5. How much should one be concerned with hot-spotting when selecting a screen material? The reason I listed this consideration last is because it is the least important consideration. Don't compromise on the considerations above to address it. Not one individual has ever seen the hotspotting from my Firehawk, except me. I only see it occasionally in actual video and I only started seeing it after I learned that it is there. I have not had a customer with a Firehawk ever complain about hotspotting. The only exception has been if they watch the calibration, because it is readily visible in a full field grey test pattern. THe same is true for the color shift imparted across the width and height of the screen. It is not visible in actual video. These defects are caused by the high gain coatings used on high gain screens. So the benefits of high gain has some trade offs, but they are worthwhile if you need the gain.

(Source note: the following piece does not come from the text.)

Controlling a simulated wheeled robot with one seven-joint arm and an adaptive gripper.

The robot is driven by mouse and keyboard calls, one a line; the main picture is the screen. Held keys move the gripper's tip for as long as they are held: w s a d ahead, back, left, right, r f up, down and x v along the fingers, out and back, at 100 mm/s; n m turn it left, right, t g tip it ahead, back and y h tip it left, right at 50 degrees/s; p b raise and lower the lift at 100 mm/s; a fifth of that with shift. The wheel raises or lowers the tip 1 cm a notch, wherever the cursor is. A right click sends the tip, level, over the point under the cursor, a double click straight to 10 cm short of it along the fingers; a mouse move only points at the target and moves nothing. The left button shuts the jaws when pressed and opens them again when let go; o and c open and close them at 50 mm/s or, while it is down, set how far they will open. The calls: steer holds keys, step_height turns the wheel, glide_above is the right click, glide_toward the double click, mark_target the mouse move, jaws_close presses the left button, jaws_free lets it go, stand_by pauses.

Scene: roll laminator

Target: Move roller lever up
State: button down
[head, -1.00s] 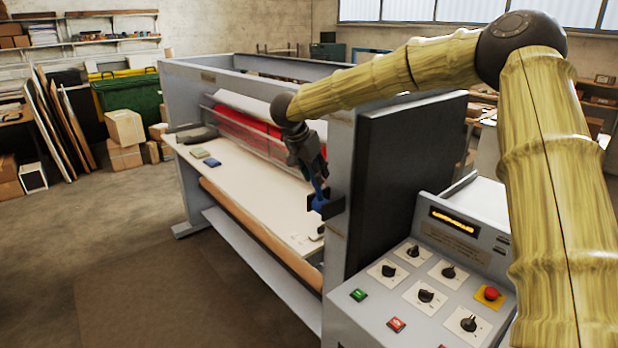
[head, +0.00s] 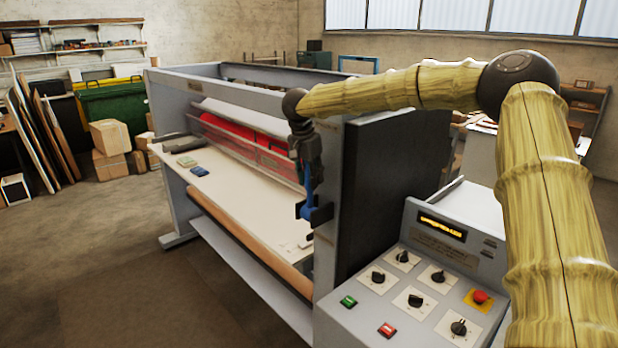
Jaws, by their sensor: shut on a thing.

To summarize. If you need a high gain screen to achieve proper screen brightness at your desired screen size, then either use a high gain screen material or choose a smaller screen size. If you have white walls in your HT (or ambient light issues) the Firehawk will yield visibly better image contrast, but should only be used at a size that gives proper screen brightness. Otherwise, use a higher gain material and forego the Firehawks advantage. If your HT has light control and dark and/or non-reflective surfaces, use the screen material that results in proper screen brightness. The Firehawk has little advantage here, and there is thus no reason to suffer its hot-spotting and color uniformity (at different viewing angles)performance, even though those issues are difficult to detect in actual video.
The recommendations above are prioritized by how visible the different types of problems are to the typical viewer. The biggest mistake I see in HTs is using too large a screen for the lumen's output of the PJ. Often this is done at the insistence of the customer against the recommendation of the custom installer. This is correctable by using a higher gain material or a smaller screen. Both of which are preferable to the image being too dim.